EXERCISE DESCRIPTION: Please retype the data in full and exactly; the pictures are not part of the copy.

THE INPUT:
— begin —
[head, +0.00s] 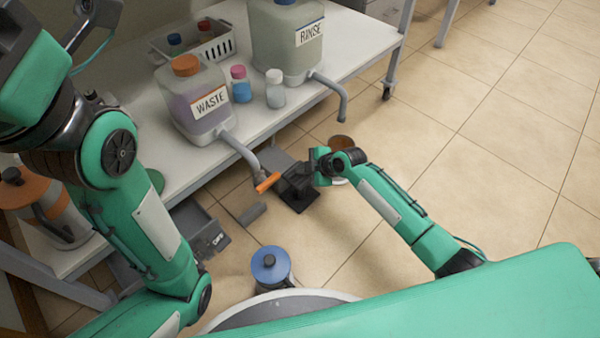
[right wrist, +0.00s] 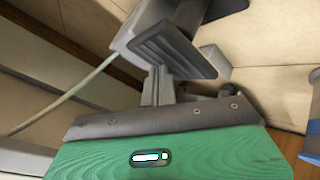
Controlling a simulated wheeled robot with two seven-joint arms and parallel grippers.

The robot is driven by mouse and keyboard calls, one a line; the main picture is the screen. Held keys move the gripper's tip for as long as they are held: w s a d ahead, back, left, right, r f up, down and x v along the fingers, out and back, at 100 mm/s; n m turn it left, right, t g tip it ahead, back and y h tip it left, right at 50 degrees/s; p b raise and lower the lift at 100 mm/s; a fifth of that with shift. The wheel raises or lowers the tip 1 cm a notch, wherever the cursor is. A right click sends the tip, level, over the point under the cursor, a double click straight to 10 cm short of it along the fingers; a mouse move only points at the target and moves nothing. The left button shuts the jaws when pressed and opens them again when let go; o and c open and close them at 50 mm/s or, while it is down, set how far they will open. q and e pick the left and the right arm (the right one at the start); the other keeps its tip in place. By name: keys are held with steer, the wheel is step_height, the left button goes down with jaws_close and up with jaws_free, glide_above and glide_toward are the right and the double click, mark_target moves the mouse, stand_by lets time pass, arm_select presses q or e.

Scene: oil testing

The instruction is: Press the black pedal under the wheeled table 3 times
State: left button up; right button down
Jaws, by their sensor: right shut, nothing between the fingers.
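The black pedal (head: 302,200) lies on the tiled floor beside the near edge of the white wheeled table (head: 190,167), and looks like a flat dark plate.
A WASTE jug (head: 190,100) and a RINSE jug (head: 288,45) stand on the table, with spouts over its edge. Small bottles and a white basket (head: 196,45) stand near them. A blue-lidded container (head: 271,266) is close to my base. Floor at the right is clear.

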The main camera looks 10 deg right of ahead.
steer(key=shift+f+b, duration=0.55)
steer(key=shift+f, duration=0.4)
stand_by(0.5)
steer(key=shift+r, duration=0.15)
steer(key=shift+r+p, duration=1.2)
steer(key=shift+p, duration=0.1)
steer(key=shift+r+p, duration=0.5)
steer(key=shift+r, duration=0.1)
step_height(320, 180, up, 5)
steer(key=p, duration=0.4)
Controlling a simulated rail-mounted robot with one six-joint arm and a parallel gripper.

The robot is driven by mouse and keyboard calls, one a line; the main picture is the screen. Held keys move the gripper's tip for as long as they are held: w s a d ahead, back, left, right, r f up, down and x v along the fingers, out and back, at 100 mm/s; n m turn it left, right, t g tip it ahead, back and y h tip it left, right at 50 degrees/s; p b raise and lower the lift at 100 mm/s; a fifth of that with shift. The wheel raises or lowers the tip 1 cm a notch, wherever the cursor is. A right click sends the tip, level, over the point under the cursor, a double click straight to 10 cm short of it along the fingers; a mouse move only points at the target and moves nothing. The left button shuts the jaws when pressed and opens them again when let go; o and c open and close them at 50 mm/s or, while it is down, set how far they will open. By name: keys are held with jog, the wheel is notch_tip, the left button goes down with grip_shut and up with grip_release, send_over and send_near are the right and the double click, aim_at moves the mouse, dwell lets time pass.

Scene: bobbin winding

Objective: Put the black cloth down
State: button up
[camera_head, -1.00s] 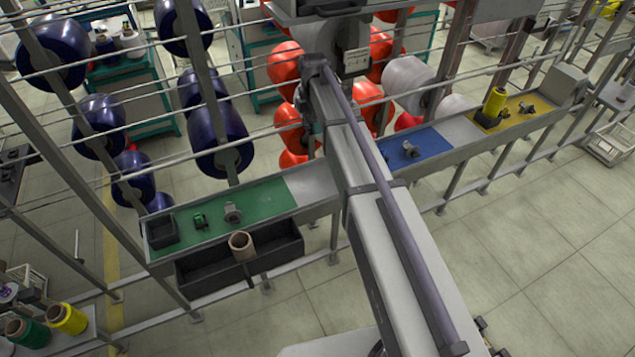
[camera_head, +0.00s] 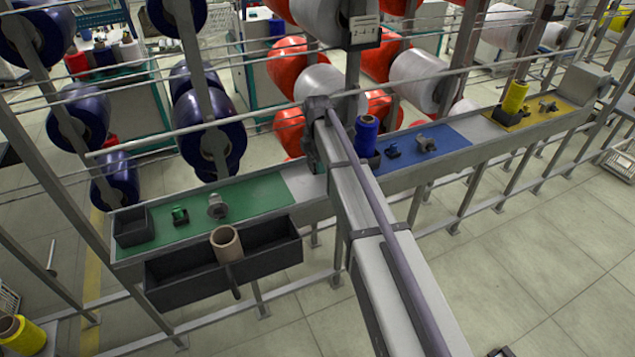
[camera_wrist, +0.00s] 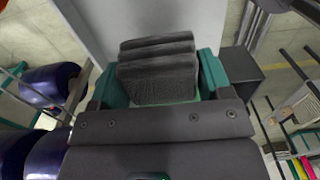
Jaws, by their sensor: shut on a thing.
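The black cloth (camera_wrist: 158,80) shows in the wrist view as a thick folded dark grey pad. It sits between the two teal fingers of my gripper (camera_wrist: 158,62), which is shut on it. In the head view my arm reaches up to the shelf, near the bare grey stretch between the green mat (camera_head: 258,190) and the blue mat (camera_head: 446,140). The cloth cannot be made out there, and my arm hides the gripper. I cannot tell how high the cloth is above what lies under it.
A dark bin (camera_head: 190,268) with a brown tube (camera_head: 226,241) hangs in front of the shelf. A small dark tray (camera_head: 132,227) stands at the shelf's left end. Bars and large spools lie behind.

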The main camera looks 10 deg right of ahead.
— end —
RESULT:
[head, +0.00s] 
[right wrist, +0.00s] 
Controlling a simulated wheeled robot with two seven-joint arms and parallel grippers.

The robot is driven by mouse and keyboard calls, one a line; the main picture is the screen. Held keys move the gripper's tip for as long as they are held: w s a d ahead, back, left, right, r f up, down and x v along the fingers, out and back, at 100 mm/s; n m turn it left, right, t g tip it ahead, back and y h tip it left, right at 50 degrees/s; p b raise and lower the lift at 100 mm/s; a fifth of that with shift. The wheel raises or lowers the tip 1 cm a notch, wherever the cursor is. A right click sends the tip, level, over the point under the cursor, a double click straight to 10 cm short of it along the fingers; a mouse move only points at the target and moves nothing. The left button shuts the jaws when pressed and opens them again when let go; o and c open and close them at 50 mm/s or, while it is down, set how far they will open. q and e pick the left and the right arm (the right one at the start); the other keeps its tip in place. By name: keys are held with steer, the wheel is step_height, the left button goes down with jaws_close and up with jaws_free, glide_above and glide_toward are the right and the double click, mark_target moves the mouse, stand_by lets time pass, arm_select presses q or e.

Scene: oil testing

The instruction is: Press the black pedal under the wheeled table 3 times
State: left button up; right button down
Jaws, by their sensor: right shut, nothing between the fingers.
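The black pedal (head: 302,200) lies on the tiled floor beside the near edge of the white wheeled table (head: 190,167), and looks like a flat dark plate.
A WASTE jug (head: 190,100) and a RINSE jug (head: 288,45) stand on the table, with spouts over its edge. Small bottles and a white basket (head: 196,45) stand near them. A blue-lidded container (head: 271,266) is close to my base. Floor at the right is clear.

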The main camera looks 10 deg right of ahead.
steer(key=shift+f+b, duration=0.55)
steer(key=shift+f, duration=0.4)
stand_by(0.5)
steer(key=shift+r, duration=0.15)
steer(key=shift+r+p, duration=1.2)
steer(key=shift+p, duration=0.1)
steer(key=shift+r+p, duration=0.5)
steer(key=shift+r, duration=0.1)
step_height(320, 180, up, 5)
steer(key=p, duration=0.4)
Controlling a simulated rail-mounted robot with one six-joint arm and a parallel gripper.

The robot is driven by mouse and keyboard calls, one a line; the main picture is the screen. Held keys move the gripper's tip for as long as they are held: w s a d ahead, back, left, right, r f up, down and x v along the fingers, out and back, at 100 mm/s; n m turn it left, right, t g tip it ahead, back and y h tip it left, right at 50 degrees/s; p b raise and lower the lift at 100 mm/s; a fifth of that with shift. The wheel raises or lowers the tip 1 cm a notch, wherever the cursor is. A right click sends the tip, level, over the point under the cursor, a double click straight to 10 cm short of it along the fingers; a mouse move only points at the target and moves nothing. The left button shuts the jaws when pressed and opens them again when let go; o and c open and close them at 50 mm/s or, while it is down, set how far they will open. By name: keys are held with jog, the wheel is notch_tip, the left button goes down with grip_shut and up with grip_release, send_over and send_near are the right and the double click, aim_at moves the mouse, dwell lets time pass.

Scene: bobbin winding

Objective: Put the black cloth down
State: button up
[camera_head, -1.00s] 
[camera_head, +0.00s] 
[camera_wrist, +0.00s] 
Jaws, by their sensor: shut on a thing.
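The black cloth (camera_wrist: 158,80) shows in the wrist view as a thick folded dark grey pad. It sits between the two teal fingers of my gripper (camera_wrist: 158,62), which is shut on it. In the head view my arm reaches up to the shelf, near the bare grey stretch between the green mat (camera_head: 258,190) and the blue mat (camera_head: 446,140). The cloth cannot be made out there, and my arm hides the gripper. I cannot tell how high the cloth is above what lies under it.
A dark bin (camera_head: 190,268) with a brown tube (camera_head: 226,241) hangs in front of the shelf. A small dark tray (camera_head: 132,227) stands at the shelf's left end. Bars and large spools lie behind.

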The main camera looks 10 deg right of ahead.

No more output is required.